Its "play to survive" theme is nothing new to popular culture. So what about Squid Game holds the key to international success?
Conspiracy theories, memes, and real-life (safe) recreations of the innocent but deadly games are flooding social media. The game "Red Light, Green Light" is the most popular meme. Usually soundtracked to the Korean playground song from the episode, it keeps the creepy, catchy children's song looping in my head.
We enter the games through the lens of player 456: Seong Gi-Hun. All players, including Gi-Hun, are cash-strapped, debt-ridden outcasts who accepted an invitation to play the mysterious games hoping for financial redemption. The underdog alliance Gi-Hun forms include his childhood friend, an elderly man, a North Korean defector, a Pakistani immigrant, and a quirky hustler. Their dynamic sweetly evokes the innocence of making new friends in the schoolyard. Through every episode, I laughed and cried. My heart smiled and shattered.
The nostalgic aesthetic of the adult-sized playgrounds made me want to jump in with the characters I grew so attached to. (Carnage excluded)
The sentimental storytelling, the carefully designed sets, and the relatable critique of capitalism could be the formula that garnered the shows' high international interest. Whatever it may be, Squid Game has uniquely managed to turn traditional schoolyard games into an expression of Korean culture.
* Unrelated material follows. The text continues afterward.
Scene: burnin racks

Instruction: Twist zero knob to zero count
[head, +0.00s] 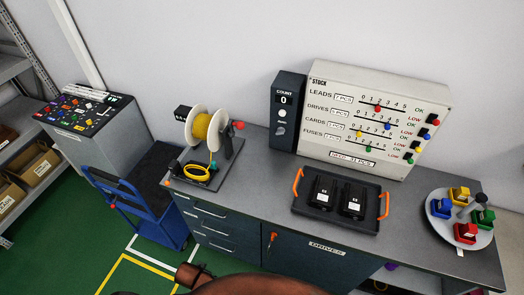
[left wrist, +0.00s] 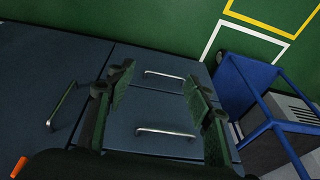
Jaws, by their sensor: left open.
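A dark count box (head: 287,110) stands on the bench against the wall, left of the stock board. Its display (head: 283,99) reads 0. Below the display is a small pale round knob (head: 282,114), with tiny lettering too small to read surely. In the left wrist view my left gripper (left wrist: 160,78) is open, its two dark fingers apart with nothing between them. It faces blue-grey drawer fronts with metal handles (left wrist: 165,132), away from the box. My right gripper is in neither view.
A stock board (head: 375,120) with coloured sliders stands right of the box. A tray (head: 341,222) with two black drives, a cable reel (head: 205,130) and a round turntable (head: 458,220) with coloured bins occupy the bench. A blue cart (head: 150,215) stands left. Bench directly before the box is clear.
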As explained in the opening credits, Ojingeo Geim (Squid Game) is a kid's game in Korea. Right away, we're given a window into an aspect of culture that wouldn't always be considered an expression of culture. Western audiences see familiar bits of their childhood in games like tug-of-war or marbles.
But even the familiar game of marbles leaves a distinct cultural mark in the beautifully heart-wrenching episode, Gganbu. When Seong Gi-Hun and the old man pair up to play a fatal game of marbles, the old man calls him his gganbu. As his gganbu, his neighborhood best friend, his ally, and playmate, the old man will always share all his marbles with Gi-Hun. It's a feeling English speakers know, but if you substituted gganbu for "best friend" the episode couldn't carry the same poignancy.
Another episode has resurrected interest in a nostalgic Korean street candy called dalgona. In episode 2, players must carefully carve out a shape that is imprinted into the honeycomb without breaking it. A trend in recipe searches for the sweet, cheap treat has prompted articles from American-based websites like Delish to even The New York Times. Amazon and eBay are selling Squid Game kits to make the candy at home. Internationally, restaurants like Brown Butter Cafe in Singapore to KCal Kitchen in Scotland are offering for customers to take part in their versions of the Dalgona game.
In the past year, 97% of Netflix's US members have chosen to watch at least one non-English-language title. Squid Game appears to be the biggest beneficiary of this trend so far. It may be hard to one-up the show's popularity anytime soon. However, a comparable "play-to-survive" themed Japanese series, Alice in Borderland, is already benefiting from Squid Game's popularity as it is now also trending on Netflix. So, if anything, perhaps Squid Game has left the door open wide for the introduction of more unique forms of cultural expression to become a regular part of our media diets.